Given task
Reproduce all of the listing below without alteration.

Information shown
Begin

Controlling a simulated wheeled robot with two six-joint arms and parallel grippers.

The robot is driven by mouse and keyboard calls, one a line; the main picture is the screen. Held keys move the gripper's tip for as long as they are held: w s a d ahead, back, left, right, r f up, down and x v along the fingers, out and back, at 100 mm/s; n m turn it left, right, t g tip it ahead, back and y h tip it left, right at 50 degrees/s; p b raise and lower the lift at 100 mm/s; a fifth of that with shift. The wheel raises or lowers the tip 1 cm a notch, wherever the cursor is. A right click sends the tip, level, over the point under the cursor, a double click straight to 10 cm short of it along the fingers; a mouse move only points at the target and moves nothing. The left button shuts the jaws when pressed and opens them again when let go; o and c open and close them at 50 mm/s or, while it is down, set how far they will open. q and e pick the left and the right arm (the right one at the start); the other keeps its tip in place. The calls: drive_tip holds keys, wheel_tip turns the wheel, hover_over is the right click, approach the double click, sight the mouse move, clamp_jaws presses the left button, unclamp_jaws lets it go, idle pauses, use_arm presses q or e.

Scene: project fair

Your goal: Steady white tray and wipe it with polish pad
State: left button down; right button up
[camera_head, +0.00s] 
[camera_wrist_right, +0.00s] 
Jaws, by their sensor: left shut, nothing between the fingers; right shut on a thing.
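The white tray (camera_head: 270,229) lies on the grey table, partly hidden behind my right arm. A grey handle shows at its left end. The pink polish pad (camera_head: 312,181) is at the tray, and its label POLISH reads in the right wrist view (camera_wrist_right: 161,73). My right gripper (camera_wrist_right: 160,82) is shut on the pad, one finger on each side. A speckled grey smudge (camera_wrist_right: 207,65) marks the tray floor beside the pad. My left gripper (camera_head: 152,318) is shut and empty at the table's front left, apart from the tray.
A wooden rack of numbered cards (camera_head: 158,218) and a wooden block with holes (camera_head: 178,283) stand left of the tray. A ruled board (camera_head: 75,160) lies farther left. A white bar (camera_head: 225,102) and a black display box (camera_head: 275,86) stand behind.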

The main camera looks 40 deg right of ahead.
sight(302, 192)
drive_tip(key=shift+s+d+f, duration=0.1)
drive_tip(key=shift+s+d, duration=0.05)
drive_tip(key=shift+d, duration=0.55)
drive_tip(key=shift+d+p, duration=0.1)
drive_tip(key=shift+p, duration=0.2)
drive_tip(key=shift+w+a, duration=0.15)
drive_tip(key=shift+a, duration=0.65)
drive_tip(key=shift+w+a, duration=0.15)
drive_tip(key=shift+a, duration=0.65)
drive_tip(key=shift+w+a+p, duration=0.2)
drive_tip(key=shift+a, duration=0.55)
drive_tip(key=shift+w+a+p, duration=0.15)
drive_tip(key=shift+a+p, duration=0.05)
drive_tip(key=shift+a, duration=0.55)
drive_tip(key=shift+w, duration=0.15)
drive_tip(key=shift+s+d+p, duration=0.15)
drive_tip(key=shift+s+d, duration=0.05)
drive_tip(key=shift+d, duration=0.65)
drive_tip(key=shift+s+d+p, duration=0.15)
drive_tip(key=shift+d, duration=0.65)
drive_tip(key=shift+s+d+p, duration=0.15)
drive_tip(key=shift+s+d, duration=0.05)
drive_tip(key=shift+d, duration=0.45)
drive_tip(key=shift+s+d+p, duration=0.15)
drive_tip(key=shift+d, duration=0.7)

End

Expected answer
Controlling a simulated wheeled robot with two six-joint arms and parallel grippers.

The robot is driven by mouse and keyboard calls, one a line; the main picture is the screen. Held keys move the gripper's tip for as long as they are held: w s a d ahead, back, left, right, r f up, down and x v along the fingers, out and back, at 100 mm/s; n m turn it left, right, t g tip it ahead, back and y h tip it left, right at 50 degrees/s; p b raise and lower the lift at 100 mm/s; a fifth of that with shift. The wheel raises or lowers the tip 1 cm a notch, wherever the cursor is. A right click sends the tip, level, over the point under the cursor, a double click straight to 10 cm short of it along the fingers; a mouse move only points at the target and moves nothing. The left button shuts the jaws when pressed and opens them again when let go; o and c open and close them at 50 mm/s or, while it is down, set how far they will open. q and e pick the left and the right arm (the right one at the start); the other keeps its tip in place. The calls: drive_tip holds keys, wheel_tip turns the wheel, hover_over is the right click, approach the double click, sight the mouse move, clamp_jaws presses the left button, unclamp_jaws lets it go, idle pauses, use_arm presses q or e.

Scene: project fair

Your goal: Steady white tray and wipe it with polish pad
State: left button down; right button up
[camera_head, +0.00s] 
[camera_wrist_right, +0.00s] 
Jaws, by their sensor: left shut, nothing between the fingers; right shut on a thing.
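The white tray (camera_head: 270,229) lies on the grey table, partly hidden behind my right arm. A grey handle shows at its left end. The pink polish pad (camera_head: 312,181) is at the tray, and its label POLISH reads in the right wrist view (camera_wrist_right: 161,73). My right gripper (camera_wrist_right: 160,82) is shut on the pad, one finger on each side. A speckled grey smudge (camera_wrist_right: 207,65) marks the tray floor beside the pad. My left gripper (camera_head: 152,318) is shut and empty at the table's front left, apart from the tray.
A wooden rack of numbered cards (camera_head: 158,218) and a wooden block with holes (camera_head: 178,283) stand left of the tray. A ruled board (camera_head: 75,160) lies farther left. A white bar (camera_head: 225,102) and a black display box (camera_head: 275,86) stand behind.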

The main camera looks 40 deg right of ahead.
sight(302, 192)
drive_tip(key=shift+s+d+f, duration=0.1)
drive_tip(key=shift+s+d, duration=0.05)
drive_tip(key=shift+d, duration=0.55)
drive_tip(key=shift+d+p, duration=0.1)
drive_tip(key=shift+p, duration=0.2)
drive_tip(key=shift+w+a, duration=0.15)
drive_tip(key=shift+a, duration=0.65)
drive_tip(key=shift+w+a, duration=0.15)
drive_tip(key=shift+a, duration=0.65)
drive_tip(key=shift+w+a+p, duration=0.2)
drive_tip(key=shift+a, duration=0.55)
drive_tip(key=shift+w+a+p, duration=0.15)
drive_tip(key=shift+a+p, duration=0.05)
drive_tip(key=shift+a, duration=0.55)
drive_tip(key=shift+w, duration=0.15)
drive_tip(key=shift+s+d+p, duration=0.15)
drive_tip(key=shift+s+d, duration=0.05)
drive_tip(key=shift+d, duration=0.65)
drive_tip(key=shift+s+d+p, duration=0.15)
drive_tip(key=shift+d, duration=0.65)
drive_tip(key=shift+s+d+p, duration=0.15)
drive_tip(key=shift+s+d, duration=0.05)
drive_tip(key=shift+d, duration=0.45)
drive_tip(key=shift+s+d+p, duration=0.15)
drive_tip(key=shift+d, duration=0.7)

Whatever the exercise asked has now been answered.